# What to work on
The records are set out below this line. Return exactly the lines from the one containing "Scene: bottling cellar" through the last, and exclude the pictures.

◆ ◆ ◆ ◆

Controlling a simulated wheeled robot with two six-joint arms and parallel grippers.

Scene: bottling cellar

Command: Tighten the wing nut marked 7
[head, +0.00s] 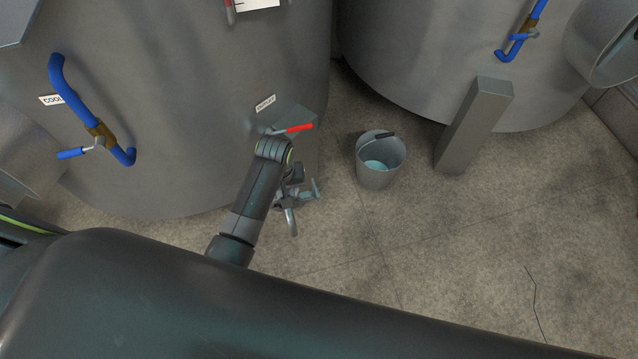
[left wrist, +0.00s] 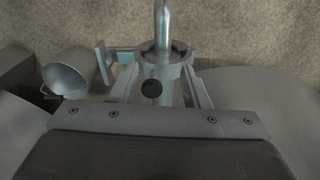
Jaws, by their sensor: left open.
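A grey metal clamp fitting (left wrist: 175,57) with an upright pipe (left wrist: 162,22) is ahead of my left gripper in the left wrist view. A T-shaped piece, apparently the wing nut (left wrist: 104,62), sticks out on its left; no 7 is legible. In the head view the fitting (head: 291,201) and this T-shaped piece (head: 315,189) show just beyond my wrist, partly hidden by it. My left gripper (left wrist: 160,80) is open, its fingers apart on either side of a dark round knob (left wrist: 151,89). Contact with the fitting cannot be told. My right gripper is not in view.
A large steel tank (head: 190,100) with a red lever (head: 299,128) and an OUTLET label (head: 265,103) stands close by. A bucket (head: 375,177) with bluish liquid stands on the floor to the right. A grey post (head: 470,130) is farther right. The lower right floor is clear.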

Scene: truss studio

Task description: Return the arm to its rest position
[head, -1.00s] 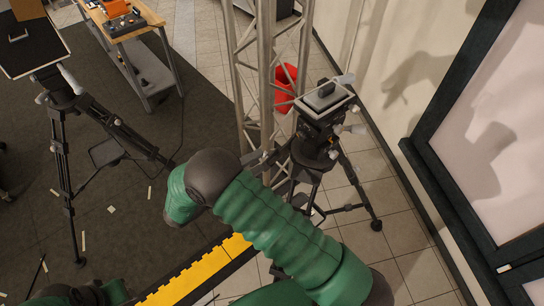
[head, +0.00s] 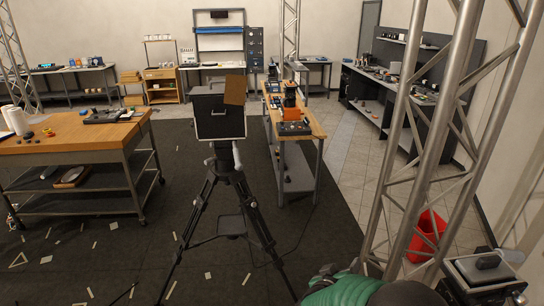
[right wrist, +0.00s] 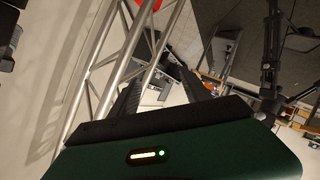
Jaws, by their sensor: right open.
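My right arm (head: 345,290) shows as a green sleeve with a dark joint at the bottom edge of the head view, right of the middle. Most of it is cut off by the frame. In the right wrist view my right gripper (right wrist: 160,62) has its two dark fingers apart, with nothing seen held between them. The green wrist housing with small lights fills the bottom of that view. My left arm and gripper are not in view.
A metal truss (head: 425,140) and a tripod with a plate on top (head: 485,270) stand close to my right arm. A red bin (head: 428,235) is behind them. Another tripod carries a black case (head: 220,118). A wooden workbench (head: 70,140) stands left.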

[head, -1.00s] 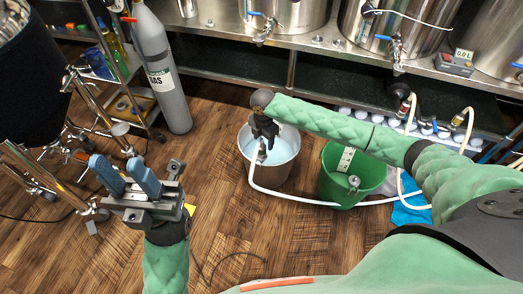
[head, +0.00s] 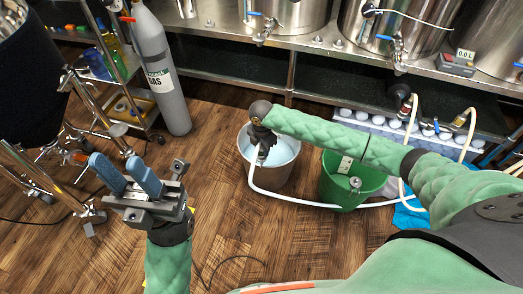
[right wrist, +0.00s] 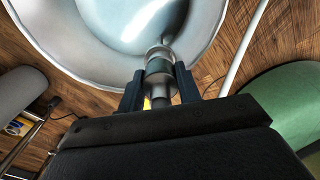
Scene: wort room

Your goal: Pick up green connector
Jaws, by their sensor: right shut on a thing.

◆ ◆ ◆ ◆

# Task output
Scene: bottling cellar

Command: Tighten the wing nut marked 7
[head, +0.00s] 
[left wrist, +0.00s] 
Jaws, by their sensor: left open.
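A grey metal clamp fitting (left wrist: 175,57) with an upright pipe (left wrist: 162,22) is ahead of my left gripper in the left wrist view. A T-shaped piece, apparently the wing nut (left wrist: 104,62), sticks out on its left; no 7 is legible. In the head view the fitting (head: 291,201) and this T-shaped piece (head: 315,189) show just beyond my wrist, partly hidden by it. My left gripper (left wrist: 160,80) is open, its fingers apart on either side of a dark round knob (left wrist: 151,89). Contact with the fitting cannot be told. My right gripper is not in view.
A large steel tank (head: 190,100) with a red lever (head: 299,128) and an OUTLET label (head: 265,103) stands close by. A bucket (head: 375,177) with bluish liquid stands on the floor to the right. A grey post (head: 470,130) is farther right. The lower right floor is clear.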

Scene: truss studio

Task description: Return the arm to its rest position
[head, -1.00s] 
[head, +0.00s] 
[right wrist, +0.00s] 
Jaws, by their sensor: right open.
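My right arm (head: 345,290) shows as a green sleeve with a dark joint at the bottom edge of the head view, right of the middle. Most of it is cut off by the frame. In the right wrist view my right gripper (right wrist: 160,62) has its two dark fingers apart, with nothing seen held between them. The green wrist housing with small lights fills the bottom of that view. My left arm and gripper are not in view.
A metal truss (head: 425,140) and a tripod with a plate on top (head: 485,270) stand close to my right arm. A red bin (head: 428,235) is behind them. Another tripod carries a black case (head: 220,118). A wooden workbench (head: 70,140) stands left.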

[head, -1.00s] 
[head, +0.00s] 
[right wrist, +0.00s] 
Scene: wort room

Your goal: Pick up green connector
Jaws, by their sensor: right shut on a thing.

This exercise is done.